Director offers tips to keep house in order
Recent research from Gartner and Forrester has sparked Sean Robinson, director at License Dashboard, to explain just why the majority of organisations will be audited by software vendors over the next 12 months. And that organisations will be lucky if this happens just once.
Vendors, Robinson says, audit their customers simply because software sales are a commercial business – as such, the vendors need to maximise their sales and make sure they pay up when they need to.
Robinson points to 2011 research from Ernst & Young, which combed a list of vendors to find out why they audit their customers. A clear majority said that, simply put, it’s a way to make extra cash.
There are other factors too. Auditing, in the eyes of a vendor, can protect intellectual property rights, encourage better software asset management, and reduce piracy.
According to License Dashboard, though, there are three factors organisations should pay attention to.

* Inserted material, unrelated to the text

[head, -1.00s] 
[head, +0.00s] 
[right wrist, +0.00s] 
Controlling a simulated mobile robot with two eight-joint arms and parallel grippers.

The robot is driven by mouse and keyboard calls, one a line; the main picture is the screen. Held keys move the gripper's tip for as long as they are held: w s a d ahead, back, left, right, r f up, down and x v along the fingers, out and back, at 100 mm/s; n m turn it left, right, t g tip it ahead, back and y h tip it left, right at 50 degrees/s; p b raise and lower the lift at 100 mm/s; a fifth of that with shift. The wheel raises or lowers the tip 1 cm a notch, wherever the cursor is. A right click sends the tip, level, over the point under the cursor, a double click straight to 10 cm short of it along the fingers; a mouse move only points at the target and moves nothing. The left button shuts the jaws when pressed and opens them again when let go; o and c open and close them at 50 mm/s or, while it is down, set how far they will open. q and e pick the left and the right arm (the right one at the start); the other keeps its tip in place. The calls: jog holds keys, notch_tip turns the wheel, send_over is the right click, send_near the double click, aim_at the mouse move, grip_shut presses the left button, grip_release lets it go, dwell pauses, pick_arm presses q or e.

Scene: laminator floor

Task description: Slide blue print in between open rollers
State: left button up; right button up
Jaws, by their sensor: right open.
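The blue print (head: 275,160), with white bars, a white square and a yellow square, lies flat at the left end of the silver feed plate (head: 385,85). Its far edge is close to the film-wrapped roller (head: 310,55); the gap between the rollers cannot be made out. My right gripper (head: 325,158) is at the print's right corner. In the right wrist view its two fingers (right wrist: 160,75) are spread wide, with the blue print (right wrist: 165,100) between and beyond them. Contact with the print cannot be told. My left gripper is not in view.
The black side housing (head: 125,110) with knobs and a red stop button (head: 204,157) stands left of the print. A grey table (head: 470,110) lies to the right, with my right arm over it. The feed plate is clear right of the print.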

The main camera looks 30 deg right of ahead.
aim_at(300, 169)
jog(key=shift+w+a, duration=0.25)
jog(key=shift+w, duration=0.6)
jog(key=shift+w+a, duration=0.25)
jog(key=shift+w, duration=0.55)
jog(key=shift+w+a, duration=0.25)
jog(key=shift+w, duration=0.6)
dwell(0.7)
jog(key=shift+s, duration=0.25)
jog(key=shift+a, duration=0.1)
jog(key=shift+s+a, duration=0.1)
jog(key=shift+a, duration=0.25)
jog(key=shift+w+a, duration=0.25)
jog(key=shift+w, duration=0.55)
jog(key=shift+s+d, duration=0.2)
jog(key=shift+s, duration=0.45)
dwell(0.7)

The first Robinson notes is inconsistency in purchasing. There are a myriad of ways a business can buy software and plenty of no-brainer cases where there will be a visible difference. “You might buy tens of thousands of pounds worth of software one month and then nothing for the next eight,” Robinson says. “An organisation that typically buys off a volume licensing scheme designed for high volume transactions suddenly switching to much smaller volumes can also arouse suspicion”.
Whether or not an orgainsation is struggling to get its head around a robust software procurement strategy, the above can lead vendors to that perception. Which, according to Robinson, is key.

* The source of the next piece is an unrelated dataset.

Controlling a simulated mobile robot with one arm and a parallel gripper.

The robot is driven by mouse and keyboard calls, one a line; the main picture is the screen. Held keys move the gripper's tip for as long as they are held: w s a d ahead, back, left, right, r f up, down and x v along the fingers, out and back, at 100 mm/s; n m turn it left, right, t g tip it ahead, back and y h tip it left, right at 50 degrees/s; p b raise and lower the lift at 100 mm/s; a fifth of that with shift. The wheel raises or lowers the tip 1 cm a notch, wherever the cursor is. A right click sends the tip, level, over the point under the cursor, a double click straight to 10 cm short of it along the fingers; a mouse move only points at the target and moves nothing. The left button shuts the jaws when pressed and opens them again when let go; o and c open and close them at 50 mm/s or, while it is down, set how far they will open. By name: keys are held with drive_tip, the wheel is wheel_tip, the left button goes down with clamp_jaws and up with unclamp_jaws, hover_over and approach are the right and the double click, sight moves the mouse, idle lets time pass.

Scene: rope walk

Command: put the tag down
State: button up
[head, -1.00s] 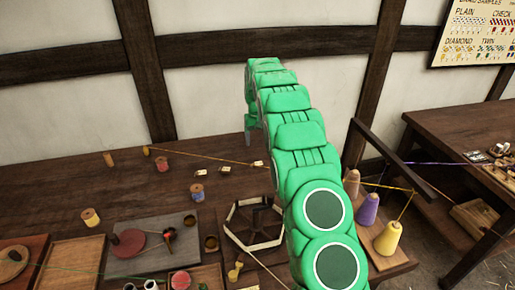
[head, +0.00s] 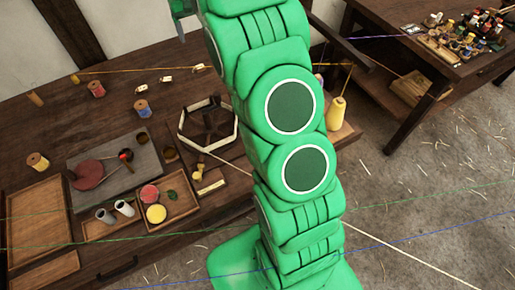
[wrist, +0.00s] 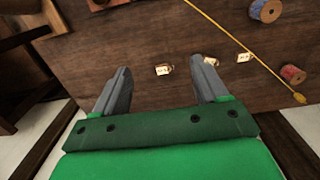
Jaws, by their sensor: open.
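Three small pale tags lie in a row on the dark wooden bench: a left one (head: 139,90), a middle one (head: 165,80) and a right one (head: 198,66). In the wrist view, one tag (wrist: 163,70) lies on the wood between and beyond the fingertips, apart from both. A second tag (wrist: 211,61) is beside the right fingertip, and a third tag (wrist: 244,57) is further right. My gripper (wrist: 160,66) is open, with nothing held between its fingers. In the head view the arm and top edge hide most of it.
A yellow cord (wrist: 222,33) crosses near the tags. A red spool (head: 96,89) and a blue spool (head: 141,106) stand nearby. A hexagonal frame (head: 208,125), a grey slab (head: 115,160) and trays of parts occupy the bench's front. Bare wood surrounds the tags.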

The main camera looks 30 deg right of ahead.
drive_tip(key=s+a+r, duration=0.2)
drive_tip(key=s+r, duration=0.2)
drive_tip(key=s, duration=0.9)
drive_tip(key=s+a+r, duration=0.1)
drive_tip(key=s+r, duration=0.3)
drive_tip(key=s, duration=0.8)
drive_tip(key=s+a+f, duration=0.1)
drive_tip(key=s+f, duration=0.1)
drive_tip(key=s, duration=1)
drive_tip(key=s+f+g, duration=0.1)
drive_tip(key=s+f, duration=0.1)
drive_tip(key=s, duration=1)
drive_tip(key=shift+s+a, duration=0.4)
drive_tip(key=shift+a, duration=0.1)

Another red flag will be a poor history of compliance.
“If an organisation gets audited once and turns out to be in a poor state of compliance,” Robinson says, “it is hardly surprising that the vendor in question may want to revisit the same organisation again in the future”.
He argues that though vendors do go to some effort to help customers learn from audit experiences, they will also keep cautious about the customer’s best practices in the future.
Thirdly, it depends on the size of an organisation. According to Robinson, organisations with under 250 PCs and servers on their network won’t usually expect to receive direct audit request from vendors.
But he does point out that SMEs can’t rest on their laurels, as they are frequently subject to third party licensing watchdogs like the Business Software Alliance.
Matt Fisher, sales & marketing director at License Dashboard, told ChannelBiz UK that perhaps it is time for the BSA to rethink some of its policies. We put it to Fisher that there is a possibility the BSA’s practices stifle growth for SMEs.
“Any unexpected costs are obviously bad news for growing organisations, but that doesn’t excuse poor software management practices,” Fisher said. “That said, it is perhaps time the BSA reviewed its current enforcement practices; the UK piracy figures have barely changed for a number of years, so that does suggest that current efforts are not fully working.”
“Rather than heeding the BSA’s warnings, many businesses seem to be becoming immune to the threat of audit; and that can’t be good for anyone,” he said.
According to Fisher, it is more about awareness than enforcement.
“The BSA would be better served by focusing on the positive aspects of license management and acting as a facilitator between its software publishing members,” Fisher said, “tools vendors such as License Dashboard and end users.”
Sean Robinson says that changes in an organisation’s size can also trigger an audit. “Especially where a vendor perceives there to be rapid expansion in IT kit or employees,” Robinson says, “historically a time when many organisations fail to keep up with software licensing”.
The only way, according to License Dashboard, to avoid software audits is to demonstrate a coherent software purchasing strategy “right from the start” – to “never fail a software audit”, and to keep a company small enough to avoid the BSA or vendor taking note.
“Clearly this approach is impractical in the real world,” Robinson says, “so the next best solution is to accept that an audit is going to happen at any time and to practice good software asset management”.
Businesses should keep comprehensive software inventory and enforce internal deployment policies so they can dodge accidentally using a piece of software without a licence.